I also am struck by the (admittedly not phenomenologically relevant) increasing feature in Figure 4.2 in going from 6 to 7 datasets included; I would naively have assumed that introducing additional data should only be further narrowing the range of replicas that were consistent with the data, but that doesn't seem to be the case here. Is this behavior understood by the authors? A short comment explaining it would be valuable to the reader I believe.

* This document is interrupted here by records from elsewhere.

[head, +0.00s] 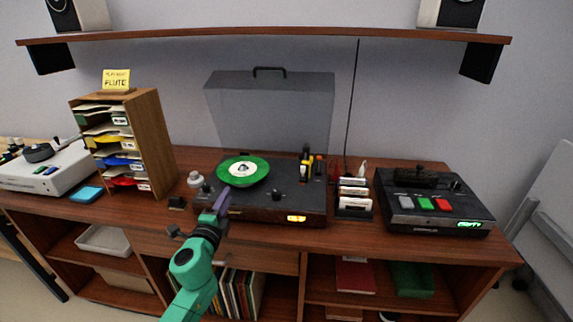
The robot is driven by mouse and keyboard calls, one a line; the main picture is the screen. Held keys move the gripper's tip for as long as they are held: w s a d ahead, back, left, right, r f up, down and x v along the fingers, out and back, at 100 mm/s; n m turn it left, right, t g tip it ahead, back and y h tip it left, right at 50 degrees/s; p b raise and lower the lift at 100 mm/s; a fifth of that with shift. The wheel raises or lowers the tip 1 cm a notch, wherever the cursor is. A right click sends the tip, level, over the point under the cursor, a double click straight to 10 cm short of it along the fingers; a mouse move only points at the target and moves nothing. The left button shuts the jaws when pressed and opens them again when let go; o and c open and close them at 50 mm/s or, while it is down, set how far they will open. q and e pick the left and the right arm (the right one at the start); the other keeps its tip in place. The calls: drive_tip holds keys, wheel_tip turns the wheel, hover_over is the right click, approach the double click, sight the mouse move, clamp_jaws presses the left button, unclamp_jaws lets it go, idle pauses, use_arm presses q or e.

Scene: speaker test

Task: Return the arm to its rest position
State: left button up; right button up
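My left arm (200,262), green with dark joints, reaches up from the bottom of the head view. Its left gripper (221,203) is at the front left corner of the record player (255,213), seen against its front edge. The gripper is small and seen nearly end-on, so I cannot tell whether its fingers are open or shut. No held object shows. A green record (243,172) with a pale label lies on the player, just beyond the gripper. My right gripper is not in view.
The wooden cabinet top (130,214) carries a paper sorter (151,150), a small card rack (354,207) and a dark device with coloured buttons (432,203). The player's clear lid (270,110) stands raised. A shelf (270,36) crosses above. Floor room shows at lower right.

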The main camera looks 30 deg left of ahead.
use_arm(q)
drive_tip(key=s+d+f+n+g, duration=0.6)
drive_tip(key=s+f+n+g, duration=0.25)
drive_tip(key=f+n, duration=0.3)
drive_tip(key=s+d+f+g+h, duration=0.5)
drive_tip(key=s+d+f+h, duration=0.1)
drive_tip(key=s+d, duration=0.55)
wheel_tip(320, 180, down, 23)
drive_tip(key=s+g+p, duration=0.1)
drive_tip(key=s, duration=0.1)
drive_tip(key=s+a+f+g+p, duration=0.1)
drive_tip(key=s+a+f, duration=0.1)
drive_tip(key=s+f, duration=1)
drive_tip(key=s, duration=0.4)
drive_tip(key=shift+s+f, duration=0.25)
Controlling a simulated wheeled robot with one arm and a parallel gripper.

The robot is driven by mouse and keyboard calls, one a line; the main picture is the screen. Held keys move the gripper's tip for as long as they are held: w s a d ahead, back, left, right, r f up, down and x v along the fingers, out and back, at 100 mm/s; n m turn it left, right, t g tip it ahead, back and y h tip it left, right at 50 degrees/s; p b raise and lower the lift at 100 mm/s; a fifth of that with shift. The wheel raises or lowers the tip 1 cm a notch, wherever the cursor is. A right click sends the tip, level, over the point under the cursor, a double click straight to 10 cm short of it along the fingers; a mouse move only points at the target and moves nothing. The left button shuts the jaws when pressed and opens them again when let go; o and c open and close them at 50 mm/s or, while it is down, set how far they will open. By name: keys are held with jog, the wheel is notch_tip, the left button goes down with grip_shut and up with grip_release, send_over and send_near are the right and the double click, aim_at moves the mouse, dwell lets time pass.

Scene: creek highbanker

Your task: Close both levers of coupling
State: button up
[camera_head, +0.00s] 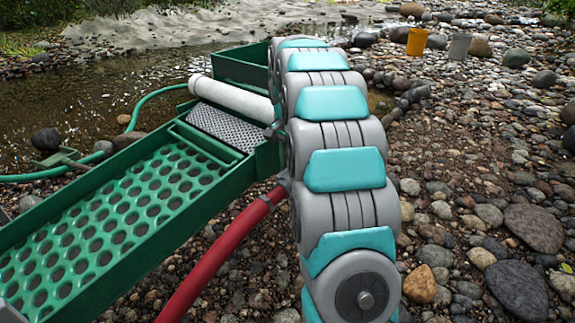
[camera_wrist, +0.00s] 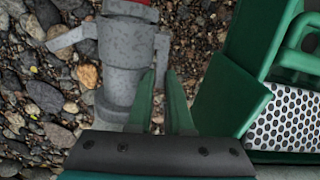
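The grey coupling (camera_wrist: 118,62) stands in the upper middle of the wrist view, with a bit of red at its top. One lever (camera_wrist: 72,37) sticks out to the left, away from the body. The other lever (camera_wrist: 162,48) is on the right side and points down close to the body. My gripper (camera_wrist: 160,72) has its two green fingers apart with a narrow gap, with the tips just at the right lever's lower end. I cannot tell whether they touch it. In the head view my arm hides the coupling and gripper; the red hose (camera_head: 218,257) runs up behind the arm.
The green highbanker sluice (camera_head: 105,215) fills the left of the head view, with a white pipe (camera_head: 232,97) across it. Its green wall (camera_wrist: 225,95) is close right of my fingers. An orange bucket (camera_head: 417,42) and grey bucket (camera_head: 460,46) stand far back on stones.

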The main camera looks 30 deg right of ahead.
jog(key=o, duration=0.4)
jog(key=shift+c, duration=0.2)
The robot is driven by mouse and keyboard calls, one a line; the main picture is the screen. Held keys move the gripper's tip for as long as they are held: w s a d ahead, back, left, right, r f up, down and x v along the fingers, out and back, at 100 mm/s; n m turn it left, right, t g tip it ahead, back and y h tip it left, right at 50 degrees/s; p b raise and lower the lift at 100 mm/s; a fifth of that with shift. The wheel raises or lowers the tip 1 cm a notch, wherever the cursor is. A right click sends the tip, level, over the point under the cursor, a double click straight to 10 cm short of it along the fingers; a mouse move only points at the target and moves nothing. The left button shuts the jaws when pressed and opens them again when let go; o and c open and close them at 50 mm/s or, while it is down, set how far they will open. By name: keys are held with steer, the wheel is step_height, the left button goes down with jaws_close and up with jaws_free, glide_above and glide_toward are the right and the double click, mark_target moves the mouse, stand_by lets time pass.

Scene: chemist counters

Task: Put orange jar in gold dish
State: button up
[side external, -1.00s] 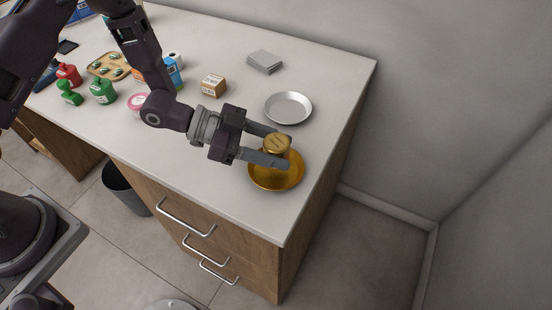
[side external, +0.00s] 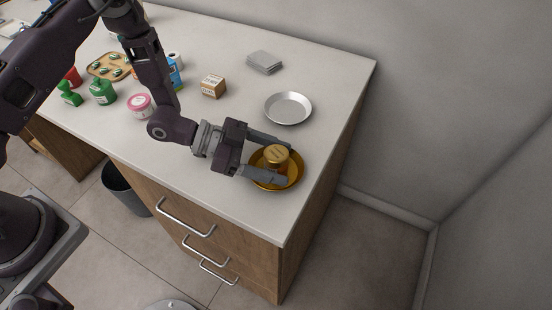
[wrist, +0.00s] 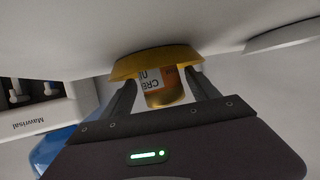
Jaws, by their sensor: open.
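The orange jar (side external: 277,156), with a gold lid, stands in the gold dish (side external: 292,181) near the counter's right front corner. In the wrist view the jar (wrist: 153,80) shows its white and orange label, with the gold dish (wrist: 135,66) at its base. My gripper (side external: 289,164) is open, with one finger on either side of the jar. The wrist view shows small gaps between the fingers and the jar. The near finger hides part of the dish rim in the side view.
A silver dish (side external: 288,108) lies behind the gold one. The counter's front and right edges are close.

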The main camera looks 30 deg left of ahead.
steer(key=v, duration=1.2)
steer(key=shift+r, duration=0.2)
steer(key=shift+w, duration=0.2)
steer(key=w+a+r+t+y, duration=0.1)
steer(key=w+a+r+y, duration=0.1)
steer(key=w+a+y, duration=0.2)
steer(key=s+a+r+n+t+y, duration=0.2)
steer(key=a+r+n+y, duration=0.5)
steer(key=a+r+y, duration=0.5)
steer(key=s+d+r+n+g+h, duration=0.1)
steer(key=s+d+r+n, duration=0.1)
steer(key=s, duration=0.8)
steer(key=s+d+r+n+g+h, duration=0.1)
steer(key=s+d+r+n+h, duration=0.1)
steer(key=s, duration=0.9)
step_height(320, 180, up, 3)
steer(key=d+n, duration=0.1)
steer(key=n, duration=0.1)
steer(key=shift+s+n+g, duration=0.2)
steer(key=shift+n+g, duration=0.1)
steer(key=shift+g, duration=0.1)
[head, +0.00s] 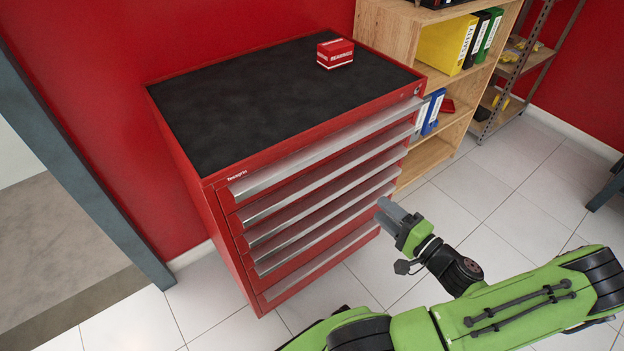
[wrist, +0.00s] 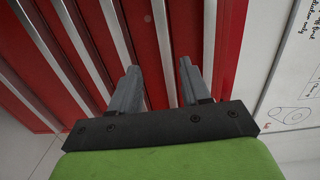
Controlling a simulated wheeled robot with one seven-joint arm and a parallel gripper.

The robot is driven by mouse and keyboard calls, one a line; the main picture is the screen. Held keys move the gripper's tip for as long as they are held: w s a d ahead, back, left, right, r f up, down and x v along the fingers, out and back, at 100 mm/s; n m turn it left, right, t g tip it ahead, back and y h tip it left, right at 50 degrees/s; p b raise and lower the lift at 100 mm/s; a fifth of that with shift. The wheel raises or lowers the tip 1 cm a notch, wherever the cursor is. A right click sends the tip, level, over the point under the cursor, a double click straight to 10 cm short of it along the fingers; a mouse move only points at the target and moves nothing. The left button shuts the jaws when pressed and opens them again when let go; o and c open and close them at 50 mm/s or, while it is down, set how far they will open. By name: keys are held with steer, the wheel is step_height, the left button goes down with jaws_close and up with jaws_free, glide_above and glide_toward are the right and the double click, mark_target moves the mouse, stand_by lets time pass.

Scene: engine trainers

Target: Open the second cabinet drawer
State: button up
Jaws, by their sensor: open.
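The red tool cabinet (head: 235,255) stands against the red wall in the head view, with a black top. Several drawers run down its front, each with a long silver handle strip. The second drawer's handle (head: 310,178) is just below the top one, and all drawers look shut. My gripper (head: 382,208) is in front of the cabinet's right side, near the handle ends. In the wrist view its two grey fingers (wrist: 158,80) are apart and empty, pointing at the red drawer fronts and silver strips. I cannot tell which drawer the fingers face there.
A red box (head: 335,53) lies on the cabinet top. A wooden shelf (head: 385,30) with binders stands right behind the cabinet, and a metal rack (head: 512,75) stands farther right. A grey post (head: 95,200) is at left.

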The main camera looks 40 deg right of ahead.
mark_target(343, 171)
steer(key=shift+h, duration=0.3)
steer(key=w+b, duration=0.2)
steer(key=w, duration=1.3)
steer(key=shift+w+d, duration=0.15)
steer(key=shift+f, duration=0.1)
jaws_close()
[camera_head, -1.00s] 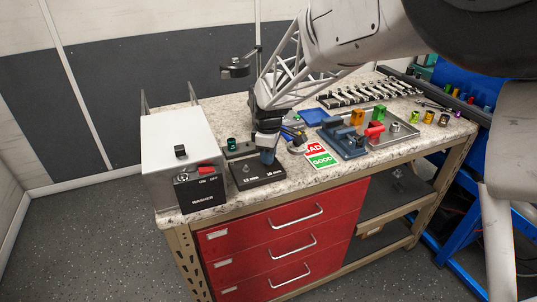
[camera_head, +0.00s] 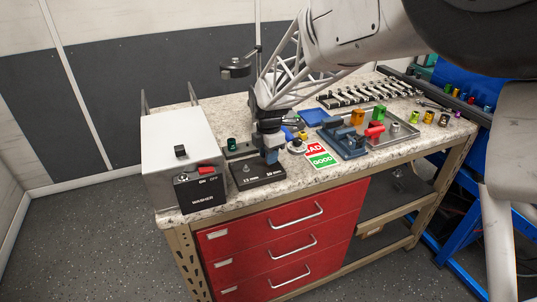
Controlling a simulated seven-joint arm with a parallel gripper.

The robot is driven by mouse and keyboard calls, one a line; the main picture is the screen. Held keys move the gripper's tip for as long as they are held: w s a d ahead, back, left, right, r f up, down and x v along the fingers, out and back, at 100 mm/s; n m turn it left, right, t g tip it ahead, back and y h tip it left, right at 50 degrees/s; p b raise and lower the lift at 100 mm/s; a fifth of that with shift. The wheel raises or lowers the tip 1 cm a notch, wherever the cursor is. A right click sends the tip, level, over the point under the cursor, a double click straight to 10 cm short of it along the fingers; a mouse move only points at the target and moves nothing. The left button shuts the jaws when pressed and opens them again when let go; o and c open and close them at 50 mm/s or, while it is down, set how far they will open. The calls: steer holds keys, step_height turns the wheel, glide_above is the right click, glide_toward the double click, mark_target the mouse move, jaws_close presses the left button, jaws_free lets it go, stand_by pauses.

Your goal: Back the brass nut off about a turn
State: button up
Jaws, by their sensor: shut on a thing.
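My gripper (camera_head: 271,158) points down at the right-hand part of a black block (camera_head: 252,181) near the front edge of the bench. The block carries two white size labels and a small grey fitting (camera_head: 245,168) on its left part. My gripper is shut on something small at the block's right-hand station. I take it to be the brass nut, but the jaws hide it and no brass colour shows there. Its threads and exact angle cannot be seen.
A grey washer box (camera_head: 165,150) with a red switch stands close on the left. BAD and GOOD cards (camera_head: 320,158), a blue vise-like fixture (camera_head: 343,140) and a metal tray (camera_head: 402,131) are on the right. Some bare bench shows in front of the cards.

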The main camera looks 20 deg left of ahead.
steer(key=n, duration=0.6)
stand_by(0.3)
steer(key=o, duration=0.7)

Finally, I find myself thoroughly confused by the discussion of NNPDF versus GK weights; it is clear that having accidentally found something that fits very well can be damaging in the case of GK weights, but it isn't obvious why that sample should be fully discarded as in the NNPDF formalism; fitting well doesn't generally get punished in statistics, but it shouldn't be overly rewarded. Is it plausible that some middle-ground treatment exists, which for instance treats any fit better than that which maximizes the NNPDF weight as equally-worthy with that maximizing fit?

In all this is indeed a valuable exploration of techniques for rapidly estimating the impact of new data on fits in the SMEFT, and deserves to be published after addressing these questions and comments.

### Requested changes

1. Correct typographical errors in notation and text as identified.

2. Renormalize theory to a cutoff scale $\Lambda\sim5$ TeV where the SMEFT approach is theoretically consistent.

3. Explore the importance of keeping versus dropping "quadratic" contributions to the reweighting procedure, as well as the impact of introducing new theoretically errors for missing higher orders in $\Lambda^{-2}$.

4. Explore and discuss the impact of flat directions on reliability metrics for reweighting results.

5. Add explanation for rising feature to caption of Figure 4.2.

6. Explore and discuss potential intermediate-case weights for the reweighting procedure.